In this context, Gartner has seen a sharp increase in the use of the buzzword "digital insurance," which is used in imprecise and widely varying ways to describe products, services, operations or business models. The overall lack of clarity surrounding the term represents a significant challenge for insurance CIOs and IT leaders who are tasked with developing digital IT strategies. "Digital insurance" is used to describe everything from the simple elimination of paper-based processes to the creation and adoption of entirely new business models. There is a strong probability that IT strategies based on imprecise definitions will be neither holistic enough nor targeted enough to achieve the desired business outcomes. Also, they likely will not allow the insurance company to truly differentiate itself as a digital leader and reap the rewards of the digital transformation that is likely to have significant impacts on the industry.

Gartner first introduced a definition of digital insurance in 2014. However, we have decided that we need to further clarify the elements of that definition in order to help insurance CIOs work with their business peers to develop a common understanding of digital insurance, and to implement effective IT strategies based on that understanding. In contrast to other interpretations that are currently being used in the industry, we consider the term "digital insurance" to describe change and the result of that change. Digitalization, then, is focused on the process of becoming digital, while digital insurance includes not only the process and the efforts during the digital transformation, but also the outcome or end state of those efforts.

Gartner's definition of digital insurance is also significantly broader than some of the other definitions that are in current industry usage. For example, we do not limit our use of the term to operational improvements, such as paperless processing of insurance applications and the introduction of self-service portals for customers. We also believe that digital insurance will lead to new capabilities that extend beyond insurers' existing product and service portfolios, and that an effective, clearly defined digital insurance strategy will give insurers a distinct competitive advantage.

Digital Insurance: Definition

Digital insurance is the leveraging of information and technology to enable new capabilities across the insurance value chain for optimizing, transforming and creating new insurance products, services and revenue sources.

The Basic Attributes of Digital Insurance

Gartner's definition of digital insurance has four basic components:

  • The adoption of new or enhanced technologies and information management practices, in addition to the use of already-existing technologies: Digital insurance will require CIOs to leverage technologies and information management differently in order to achieve significant business process improvements (such as better customer service or more profitable underwriting). CIOs also will need to support new technologies that are not in use within their organizations, such as the interconnected devices of the Internet of Things, in order to address existing or future business objectives. Many of these technologies also will lead to a radical transformation of existing data paradigms and information management practices.
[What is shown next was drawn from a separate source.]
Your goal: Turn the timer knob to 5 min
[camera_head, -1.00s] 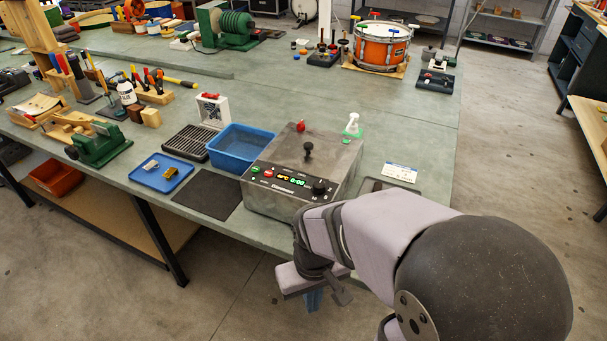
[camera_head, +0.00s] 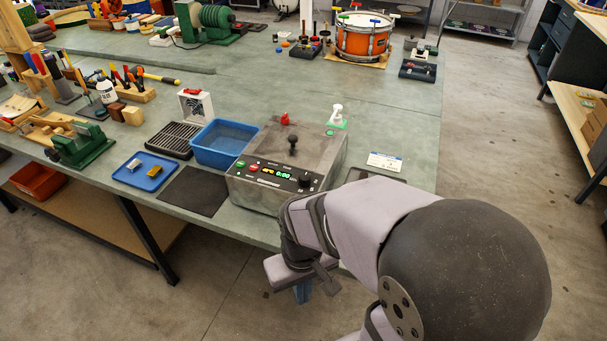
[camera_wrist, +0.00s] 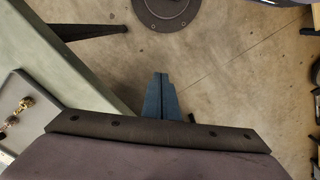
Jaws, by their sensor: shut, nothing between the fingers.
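The timer knob (camera_head: 305,181) is a black dial at the right end of the black front panel of a grey metal machine (camera_head: 255,200). Green digits and red and green buttons show left of it on the panel (camera_head: 268,173). The knob's pointer mark is too small to read. My gripper (camera_head: 303,293) hangs below and in front of the bench's front edge, apart from the knob. In the wrist view its two blue fingers (camera_wrist: 161,92) are together over the floor, with nothing between them.
A blue bin (camera_head: 222,143), a black rack (camera_head: 172,140) and a blue tray (camera_head: 146,171) stand left of the machine. The bench's front edge lies between my gripper and the machine.
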Among the factors that CIOs will need to consider are additional device data (such as from telematics), new data sources (such as from social media or affiliate partners) and new types of advanced analytics that can deliver new value-added benefits (such as lifestyle segmentation and social data mining).
  • A holistic approach that covers the entire insurance value chain, from product development and marketing through service and operational support: Digital insurance is not specific to a single department or process, but rather has applications throughout the entire organization and process chain. There are virtually no elements of the insurance value chain that are not affected by this transformation. Gartner's holistic definition of digital insurance explicitly includes the transformation and the enhancement of the insurance value chain. Digital insurers will not only do things differently, but also do different things.
  • Optimization and transformation of existing capabilities, and the creation of new capabilities, across a very broad number of areas: This will allow insurance CIOs to determine their own pace and scope for digital insurance. Gartner research clearly shows that there is a sense of urgency about digital insurance, and that digital leaders are able to improve their competitive positions. However, we also know that the starting conditions for insurance IT leaders are very different. According to our 2015 IT Key Metrics, insurance CIOs (on average) spend 62% of their annual IT budgets on running the business, and they often lack the resources to fund a major digital transformation. Insurance CIOs may only be able to change their IT capabilities incrementally — but our definition of digital insurance also covers such an approach. Other insurers may decide to stay on safe ground by just improving an existing business process (for example, extending sales to a mobile device), while others may adopt a more aggressive digital insurance model by introducing new business models or capabilities that may increase the customer experience or loyalty.
  • The introduction of new products, services and revenue streams: This is generally one of the key differentiators between digital laggards and digital leaders. It is also an aspect of digital insurance that has very broad implications. CIOs must be prepared to support completely new value propositions (such as usage-based insurance) and extended service capabilities for the existing product portfolio (such as more strategically leveraged social and Web technologies to improve the customer experience). Gartner's definition of digital insurance also covers cases where insurers are looking for entirely new revenue streams, or are reaching out to completely new customer segments via their digital insurance capabilities. One common pattern that we are already beginning to see in several markets is insurers collaborating with nonindustry players, such as technology or telecommunications providers. Digital insurance will, therefore, allow CIOs to not only support operational efficiency or improve profit margins, but also help their business peers explore new opportunities.

Acknowledging all these different aspects of Gartner's definition of digital insurance will ensure that CIOs will be building out new digital capabilities that expand beyond the optimization of existing processes. Optimization and incremental improvements are often the first steps for many insurance CIOs — especially those in conservative, risk-averse organizations — but this is insufficient. To realize the full benefits from digital insurance, CIOs must guide their organizations through business transformation and the adoption of new operational models. This will be challenging, and it requires a much higher degree of agility and change management. Only those organizations that can achieve this transformation will remain competitive in this new age of digital insurance.

Evidence

1 The 2015 Gartner CIO Survey was conducted in 3Q14 and included 113 CIOs and senior IT leaders from life and P&C insurers around the world.